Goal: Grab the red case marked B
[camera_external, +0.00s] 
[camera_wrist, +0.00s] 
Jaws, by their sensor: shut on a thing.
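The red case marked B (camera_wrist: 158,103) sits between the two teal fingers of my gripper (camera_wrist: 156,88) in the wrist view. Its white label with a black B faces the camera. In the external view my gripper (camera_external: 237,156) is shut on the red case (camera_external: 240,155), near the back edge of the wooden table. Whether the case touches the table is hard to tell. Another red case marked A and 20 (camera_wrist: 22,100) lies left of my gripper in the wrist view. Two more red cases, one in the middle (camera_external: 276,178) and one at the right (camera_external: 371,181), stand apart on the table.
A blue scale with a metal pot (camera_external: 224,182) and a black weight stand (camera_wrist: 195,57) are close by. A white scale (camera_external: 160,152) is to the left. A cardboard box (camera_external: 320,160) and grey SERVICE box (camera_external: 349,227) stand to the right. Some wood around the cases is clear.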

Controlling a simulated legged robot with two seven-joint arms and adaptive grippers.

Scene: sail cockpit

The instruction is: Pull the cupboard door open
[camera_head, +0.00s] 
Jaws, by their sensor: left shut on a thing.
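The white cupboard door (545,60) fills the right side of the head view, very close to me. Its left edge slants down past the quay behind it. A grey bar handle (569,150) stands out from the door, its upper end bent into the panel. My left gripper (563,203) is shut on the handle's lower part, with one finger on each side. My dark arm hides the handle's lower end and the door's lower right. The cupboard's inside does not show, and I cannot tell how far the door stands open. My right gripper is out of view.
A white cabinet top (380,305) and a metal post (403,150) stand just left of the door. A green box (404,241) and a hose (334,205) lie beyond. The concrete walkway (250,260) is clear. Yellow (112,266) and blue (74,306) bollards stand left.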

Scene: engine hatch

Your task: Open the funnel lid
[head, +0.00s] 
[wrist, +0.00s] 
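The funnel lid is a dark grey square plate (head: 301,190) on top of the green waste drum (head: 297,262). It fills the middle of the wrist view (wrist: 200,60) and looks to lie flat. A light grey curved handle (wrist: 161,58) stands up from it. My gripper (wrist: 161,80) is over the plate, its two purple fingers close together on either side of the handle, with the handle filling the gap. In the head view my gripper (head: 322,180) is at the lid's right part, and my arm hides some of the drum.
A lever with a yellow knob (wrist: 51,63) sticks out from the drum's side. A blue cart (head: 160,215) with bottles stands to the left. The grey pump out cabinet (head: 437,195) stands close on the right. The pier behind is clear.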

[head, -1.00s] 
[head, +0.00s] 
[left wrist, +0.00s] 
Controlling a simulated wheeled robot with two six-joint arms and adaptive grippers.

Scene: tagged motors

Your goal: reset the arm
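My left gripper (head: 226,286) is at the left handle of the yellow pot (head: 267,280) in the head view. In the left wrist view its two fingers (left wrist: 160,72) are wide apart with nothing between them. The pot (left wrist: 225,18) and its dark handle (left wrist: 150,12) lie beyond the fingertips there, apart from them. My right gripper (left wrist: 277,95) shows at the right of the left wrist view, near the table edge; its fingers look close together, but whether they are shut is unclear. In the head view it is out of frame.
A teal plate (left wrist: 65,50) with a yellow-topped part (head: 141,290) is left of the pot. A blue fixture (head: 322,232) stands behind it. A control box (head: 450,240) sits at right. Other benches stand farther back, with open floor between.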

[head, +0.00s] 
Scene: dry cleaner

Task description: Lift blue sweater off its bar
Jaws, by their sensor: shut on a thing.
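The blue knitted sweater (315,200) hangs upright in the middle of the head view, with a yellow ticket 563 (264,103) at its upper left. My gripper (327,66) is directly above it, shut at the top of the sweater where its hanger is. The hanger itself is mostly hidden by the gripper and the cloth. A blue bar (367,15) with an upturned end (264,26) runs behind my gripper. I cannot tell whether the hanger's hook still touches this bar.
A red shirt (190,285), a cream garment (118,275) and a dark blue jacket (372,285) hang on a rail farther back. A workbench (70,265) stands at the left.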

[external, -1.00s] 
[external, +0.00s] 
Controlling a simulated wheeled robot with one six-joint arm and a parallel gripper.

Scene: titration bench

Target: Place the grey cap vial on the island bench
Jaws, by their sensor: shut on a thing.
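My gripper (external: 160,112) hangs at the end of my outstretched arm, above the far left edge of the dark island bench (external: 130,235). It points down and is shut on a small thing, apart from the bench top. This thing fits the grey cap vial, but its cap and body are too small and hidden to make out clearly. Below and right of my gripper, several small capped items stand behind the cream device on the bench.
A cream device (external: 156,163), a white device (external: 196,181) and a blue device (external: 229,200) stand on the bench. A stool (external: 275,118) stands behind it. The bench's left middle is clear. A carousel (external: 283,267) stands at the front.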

= = =

Lines from the start of the material above through the line containing "[camera_wrist, +0.00s]" are to be duplicated exactly, and only those.

Goal: Grab the red case marked B
[camera_external, +0.00s] 
[camera_wrist, +0.00s] 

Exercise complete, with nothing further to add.